Haskell Gotchas: Strings

Posted on September 9, 2013

I’ve been playing with Haskell on and off for some time now. Let’s face it: it’s not an easy language to learn. I would agree with most people that part of the difficulty comes from its unique features (laziness, purity, etc…), and the abstractions that derive from them when facing real-world problems (Monads, Iteratees, etc…), but my point here is that there are other sources of confusion that keep misleading beginners like myself and that have nothing to do with all that.

In fact, I can see a pattern in those gotchas: Haskell often provides several tools for a particular task. It is (too) often the case that the one that’s most at hand, or that seems to be favored in the docs, is just not what a newbie would expect. I think this fact has an impact on the perception of first-time users, if they do not perservere enough to seek for alternatives.

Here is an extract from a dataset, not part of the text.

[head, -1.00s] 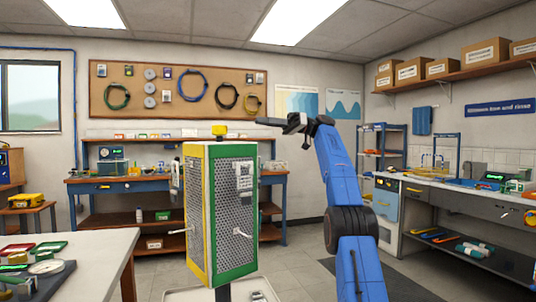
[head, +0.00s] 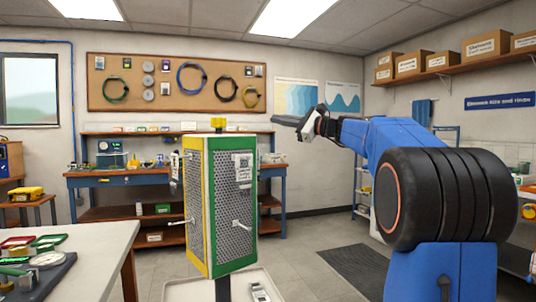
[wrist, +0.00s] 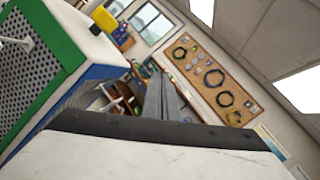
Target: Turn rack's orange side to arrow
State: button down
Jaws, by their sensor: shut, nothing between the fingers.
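The rack (head: 232,205) is an upright box on a post with perforated panels. In the head view a narrow yellow-edged side faces left and a wider green-edged side faces right, each with a small bar handle. In the wrist view the rack (wrist: 38,65) shows a green-edged side and a blue side. No orange side shows. A small yellow block (head: 217,122) sits at the rack's top; I cannot tell whether it is the arrow. My gripper (head: 275,119) is shut and empty, pointing left, right of the rack's top and apart from it in the picture.
A pale tray (head: 190,290) lies under the rack with a small device (head: 259,292) on it. A white table (head: 90,240) stands at the left front. A workbench (head: 110,180) runs along the back wall. Open floor lies right of the rack.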

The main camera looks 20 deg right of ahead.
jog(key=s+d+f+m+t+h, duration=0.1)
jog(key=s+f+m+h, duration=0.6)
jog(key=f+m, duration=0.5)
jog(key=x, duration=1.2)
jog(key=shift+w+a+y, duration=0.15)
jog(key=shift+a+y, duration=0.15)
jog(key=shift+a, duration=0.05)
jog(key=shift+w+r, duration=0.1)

I am planning to write a series of posts on these gotchas, if only to prevent myself from falling into the same traps the next time I decide to take on Haskell again, and in the hope they will be useful to other learners. Please mind that I have no valorative intetion whatsoever (no flames: it is not a Haskell WTF), and that this is not the work of a seasoned Haskeller: if you find any mistakes in these posts, please report so I can correct them and learn something.

Strings

This is a paradigmatic case, and probably the reason for many newbies walking away from Haskell wondering how come a compiled language can perform so much worse than, say, Python.

To recap, Haskell has a String type. Now, for any non-trivial text processing you can pretty much forget about it. In Haskell, the String type is defined as a regular list of Char, and if you’ve had some previous exposure to functional lists (with their cars and cdrs, heads and tails, …) you’ll know how different a beast they are from the sort of char/wchar array most newcomers would expect for a string implementation.

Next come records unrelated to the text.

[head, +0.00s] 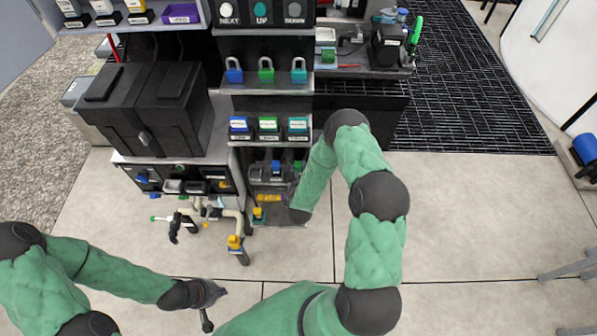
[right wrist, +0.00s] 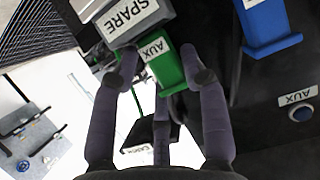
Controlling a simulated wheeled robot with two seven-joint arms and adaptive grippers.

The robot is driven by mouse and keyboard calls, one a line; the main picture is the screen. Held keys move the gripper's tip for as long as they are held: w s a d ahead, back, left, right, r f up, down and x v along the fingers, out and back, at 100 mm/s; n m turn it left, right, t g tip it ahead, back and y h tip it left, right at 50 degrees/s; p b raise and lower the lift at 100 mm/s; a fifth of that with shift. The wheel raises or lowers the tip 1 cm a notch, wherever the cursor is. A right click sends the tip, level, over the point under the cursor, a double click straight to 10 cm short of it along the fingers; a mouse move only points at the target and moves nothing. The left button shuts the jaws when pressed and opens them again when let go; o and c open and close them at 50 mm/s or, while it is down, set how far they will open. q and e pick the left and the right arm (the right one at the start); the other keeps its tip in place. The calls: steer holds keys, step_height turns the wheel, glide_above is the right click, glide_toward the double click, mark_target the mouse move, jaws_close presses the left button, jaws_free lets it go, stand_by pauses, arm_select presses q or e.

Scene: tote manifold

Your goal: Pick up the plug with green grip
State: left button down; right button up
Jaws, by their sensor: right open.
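The plug with green grip (right wrist: 168,72) shows in the right wrist view, with a white AUX label on it. My right gripper (right wrist: 160,56) is open, with its fingers on both sides of the green grip; I cannot tell whether they touch it. In the head view my right gripper (head: 294,194) reaches into the lower shelf of the rack, where a small green thing (head: 298,166) shows partly behind it. My left gripper (head: 214,305) is low at the front left, its fingers apart and empty.
A blue plug (right wrist: 265,22) hangs beside the green one, and a SPARE label (right wrist: 130,14) is close by. Padlocks (head: 266,72) and labelled boxes (head: 268,127) fill shelves above. A black case (head: 140,110) and pipework (head: 200,212) stand left.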

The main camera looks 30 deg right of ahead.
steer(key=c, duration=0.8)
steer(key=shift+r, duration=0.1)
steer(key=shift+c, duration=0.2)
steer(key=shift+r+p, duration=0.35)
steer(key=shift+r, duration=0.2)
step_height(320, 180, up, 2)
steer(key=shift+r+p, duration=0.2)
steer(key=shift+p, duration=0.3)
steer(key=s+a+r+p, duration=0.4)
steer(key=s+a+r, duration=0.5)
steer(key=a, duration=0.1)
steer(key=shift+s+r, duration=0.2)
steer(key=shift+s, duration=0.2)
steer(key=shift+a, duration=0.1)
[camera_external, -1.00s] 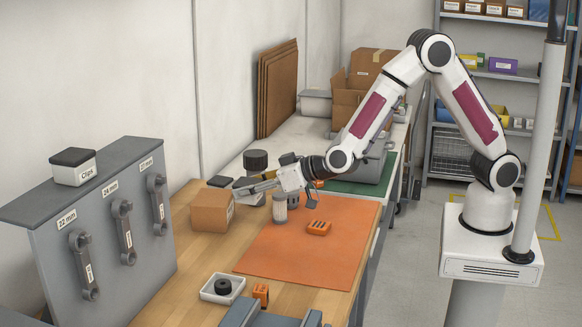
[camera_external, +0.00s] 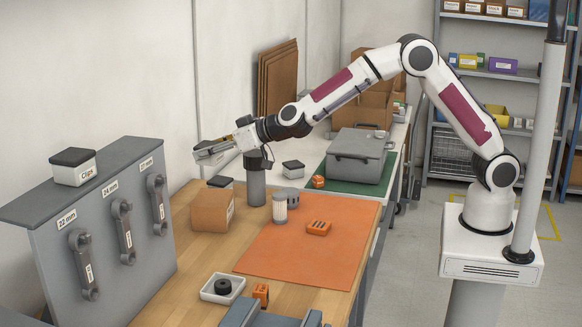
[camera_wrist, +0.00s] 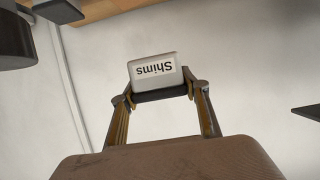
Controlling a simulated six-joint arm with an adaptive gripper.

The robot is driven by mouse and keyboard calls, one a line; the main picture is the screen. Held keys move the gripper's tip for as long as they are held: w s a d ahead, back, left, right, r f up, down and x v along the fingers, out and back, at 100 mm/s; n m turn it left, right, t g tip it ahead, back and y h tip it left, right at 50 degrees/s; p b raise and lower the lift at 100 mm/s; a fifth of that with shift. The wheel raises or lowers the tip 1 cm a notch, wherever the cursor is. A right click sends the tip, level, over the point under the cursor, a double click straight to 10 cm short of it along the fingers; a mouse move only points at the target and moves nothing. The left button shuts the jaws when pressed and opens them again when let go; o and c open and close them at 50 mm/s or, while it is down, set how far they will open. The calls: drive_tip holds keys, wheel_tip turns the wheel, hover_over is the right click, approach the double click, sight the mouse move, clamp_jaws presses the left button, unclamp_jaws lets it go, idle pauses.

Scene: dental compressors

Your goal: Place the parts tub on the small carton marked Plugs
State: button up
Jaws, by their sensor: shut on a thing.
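My gripper (camera_external: 208,150) is shut on a white tub with a dark lid. In the wrist view this tub (camera_wrist: 155,70) sits between the two fingertips, its "Shims" label upside down in the picture. My gripper is raised near the wall, above and behind a small brown carton (camera_external: 210,211). The carton stands on the wooden table, with a label on its right side too small to read. Other dark-lidded tubs are a "Clips" tub (camera_external: 74,168) on the grey rack, one behind the carton (camera_external: 220,182) and one on the white bench (camera_external: 293,170).
A tall grey cylinder (camera_external: 256,183) stands just right of the carton. A small ribbed cylinder (camera_external: 280,208) and an orange block (camera_external: 318,228) are on the orange mat (camera_external: 290,262). A grey case (camera_external: 358,157) stands at the back. The carton's top looks clear.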

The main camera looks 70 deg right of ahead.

Of course, Haskell ships with a bunch of modules designed to work as String replacements in its standard library. By replacement I mean that the names of the functions are kept consistent so that, if you use qualified imports, it should, in theory be easy to switch between them. Now, these modules not only change the underlying implementation of a string, but also provide the functions to perform IO according to the type, so they come in strict IO and lazy IO flavors: the gotcha here is that this can dramatically change the semantics of input/output on the importing module, so switching between them is not always that easy, in practice.

I have deribelately avoided to tackle the subtleties of lazy IO in this post (I may keep that for another gotcha). Take a look at this if you can’t wait. At the moment, my advice for a newcomer would be to start with the strict versions, because they are closer to the behaviour you’d expect in most other languages.

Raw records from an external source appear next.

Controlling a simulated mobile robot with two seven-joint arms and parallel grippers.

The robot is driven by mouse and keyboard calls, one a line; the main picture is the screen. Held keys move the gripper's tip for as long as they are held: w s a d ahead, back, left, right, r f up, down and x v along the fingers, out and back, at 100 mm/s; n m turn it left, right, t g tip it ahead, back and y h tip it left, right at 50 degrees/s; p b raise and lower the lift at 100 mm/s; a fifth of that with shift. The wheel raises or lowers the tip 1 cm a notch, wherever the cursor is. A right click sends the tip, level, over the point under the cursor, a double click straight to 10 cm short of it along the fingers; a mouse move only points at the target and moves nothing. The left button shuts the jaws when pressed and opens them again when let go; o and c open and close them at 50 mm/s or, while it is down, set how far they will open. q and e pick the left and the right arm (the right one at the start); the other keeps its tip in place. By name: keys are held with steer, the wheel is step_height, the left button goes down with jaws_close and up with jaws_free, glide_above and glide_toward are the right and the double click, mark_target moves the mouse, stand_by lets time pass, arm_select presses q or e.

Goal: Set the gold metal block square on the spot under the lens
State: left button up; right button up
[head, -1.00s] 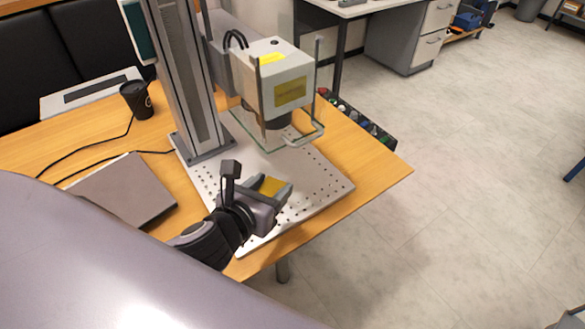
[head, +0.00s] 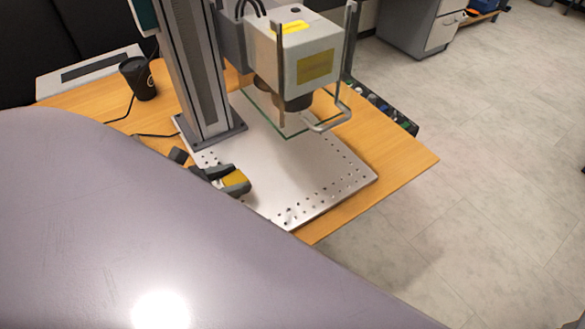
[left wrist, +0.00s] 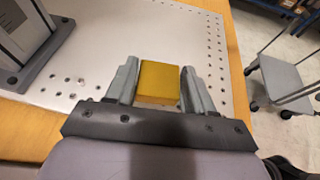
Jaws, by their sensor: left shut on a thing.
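The gold metal block (head: 234,178) is between the fingers of my left gripper (head: 230,180), over the left front part of the perforated metal plate (head: 285,206). The left wrist view shows the block (left wrist: 160,82) between both fingers of the gripper (left wrist: 157,85), shut on it. Whether the block touches the plate I cannot tell. The marker head with its lens (head: 284,97) hangs over the plate, to the right of and behind the block. My right gripper is not in view.
The column (head: 195,80) stands on the plate's back left, behind my gripper. A black cup (head: 138,78) stands on the wooden table (head: 405,155) at the left. Small bottles in a dark rack (head: 385,110) line the table's far right edge. The plate's front right is clear.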

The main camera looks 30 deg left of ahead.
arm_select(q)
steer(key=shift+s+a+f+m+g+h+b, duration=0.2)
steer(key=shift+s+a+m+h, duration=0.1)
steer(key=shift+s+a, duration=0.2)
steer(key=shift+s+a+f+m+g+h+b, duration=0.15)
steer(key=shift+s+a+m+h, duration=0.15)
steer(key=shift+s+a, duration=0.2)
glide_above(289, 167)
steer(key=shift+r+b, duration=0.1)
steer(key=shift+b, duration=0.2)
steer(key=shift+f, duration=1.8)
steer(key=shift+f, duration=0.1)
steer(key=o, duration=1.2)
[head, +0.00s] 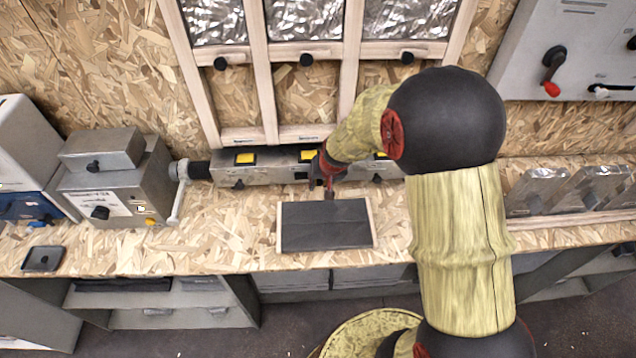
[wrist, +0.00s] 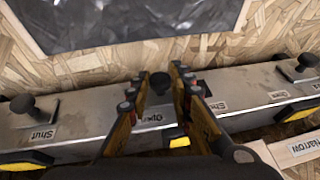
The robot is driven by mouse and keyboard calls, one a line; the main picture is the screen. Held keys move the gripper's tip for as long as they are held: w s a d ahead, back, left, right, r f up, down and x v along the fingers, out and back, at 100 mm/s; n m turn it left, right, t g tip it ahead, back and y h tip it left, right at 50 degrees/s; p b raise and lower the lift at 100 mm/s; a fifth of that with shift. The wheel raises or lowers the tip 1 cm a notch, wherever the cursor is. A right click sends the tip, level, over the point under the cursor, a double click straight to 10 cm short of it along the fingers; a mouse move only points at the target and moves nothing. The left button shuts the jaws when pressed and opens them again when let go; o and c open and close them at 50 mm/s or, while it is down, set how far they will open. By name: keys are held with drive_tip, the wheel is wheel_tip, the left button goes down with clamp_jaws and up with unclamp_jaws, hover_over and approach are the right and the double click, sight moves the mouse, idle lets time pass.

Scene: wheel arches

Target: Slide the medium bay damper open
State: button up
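A grey metal duct (head: 220,172) runs along the back of the bench, with yellow pads and small black knobs on it. My gripper (head: 325,182) is at its middle section. In the wrist view, my gripper (wrist: 161,72) has its two fingers apart, one on each side of a black damper knob (wrist: 160,86). Gaps seem to show beside the knob, but contact is hard to judge. An "Open" label (wrist: 152,118) lies just below the knob, and a "Shut" label (wrist: 218,106) is to its right. No label reading medium is legible.
Other knobs stand on the duct at left (wrist: 22,103) and right (wrist: 305,64). A wooden strip (wrist: 290,152) reads "NARROW". Wooden frames with foil panels (head: 305,18) rise behind. A dark board (head: 325,225) lies in front of the duct. A grey box (head: 115,190) stands left.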

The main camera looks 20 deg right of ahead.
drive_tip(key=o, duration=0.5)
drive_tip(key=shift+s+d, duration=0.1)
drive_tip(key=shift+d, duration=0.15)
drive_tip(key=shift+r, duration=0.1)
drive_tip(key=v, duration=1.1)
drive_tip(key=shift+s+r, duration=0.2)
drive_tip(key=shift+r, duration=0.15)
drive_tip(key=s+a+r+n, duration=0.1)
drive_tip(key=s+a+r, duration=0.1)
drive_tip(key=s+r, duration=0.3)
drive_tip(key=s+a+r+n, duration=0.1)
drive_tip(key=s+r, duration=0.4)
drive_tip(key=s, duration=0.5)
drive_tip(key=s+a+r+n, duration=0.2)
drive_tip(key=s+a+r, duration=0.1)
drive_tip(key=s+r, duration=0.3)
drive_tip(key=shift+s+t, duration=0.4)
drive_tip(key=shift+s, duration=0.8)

If you have already been doing IO in Haskell with Strings and System.IO, then you have already been doing lazy IO, since it’s the default. When in doubt, you can always try both and see which one (if any) matches your performance expectations.

The Basics

Here’s what most Haskellers would recommend:

If you do not care about Unicode, use Data.ByteString.Char8, which is a packed array of Char8 (bytes). The lazy variant is Data.ByteString.Lazy.Char8. This will be enough if you can assume your input is in (a subset of) latin-1.

import qualified Data.ByteString.Char8 as B

or

import qualified Data.ByteString.Lazy.Char8 as B

If you care about Unicode, go use Data.Text.Text:

import qualified Data.Text as T
import qualified Data.Text.IO as TextIO

or

import qualified Data.Text.Lazy as T
import qualified Data.Text.Lazy.IO as TextIO

If you need regular expressions with Unicode, though, the thing gets a little more involved.

Back and forth

Even if you use these types, you will still need Prelude.String in your code: there are a lot of libraries which will expect and return Strings. As an example, the FilePath type for file and directory manipulation is just an alias for String. Also, every string literal in your code will be parsed as a String by default (but see below), so converting from packed ByteArrays to unpacked Strings is achived, not surprisingly, by the functions pack and unpack. In fact, using String in your APIs, as long as they’re not too large, is one (the only?) sensible use for Strings.

For the GHC stack you can avoid packing and unpacking string literals by using the OverloadedStrings pragma. Ie. instead of writing:

import qualified Data.Text as T
myFuncExpectingDataText . T.pack $ "Hello World!"

you can add the pragma that makes the call to T.pack unnecessary:

{-# LANGUAGE OverloadedStrings #-}
import qualified Data.Text as T
myFuncExpectingDataText "Hello World!"

Conclusions

Here’s my piece of advice:

  • Avoid Prelude.String for text processing, but bear in mind it is sort of standard when defining your APIs.
  • If you care for Unicode, go for Data.Text, if the latin-1 subset is enough for you, stick to Data.ByteString, since regular expressions (and other tasks) are easier there.
  • If you are starting and the performance is enough for your use-case, go for the strict IO. The behaviour is more predictable.

A final note: this is, by far, not the last word regarding Strings in Haskell. For example, there are abstractions that aim to solve the predictability issues problems of lazy IO while keeping performant (for example, Iteratees or Conduits. I just think this is the bare minimum to be able to do text-processing in Haskell.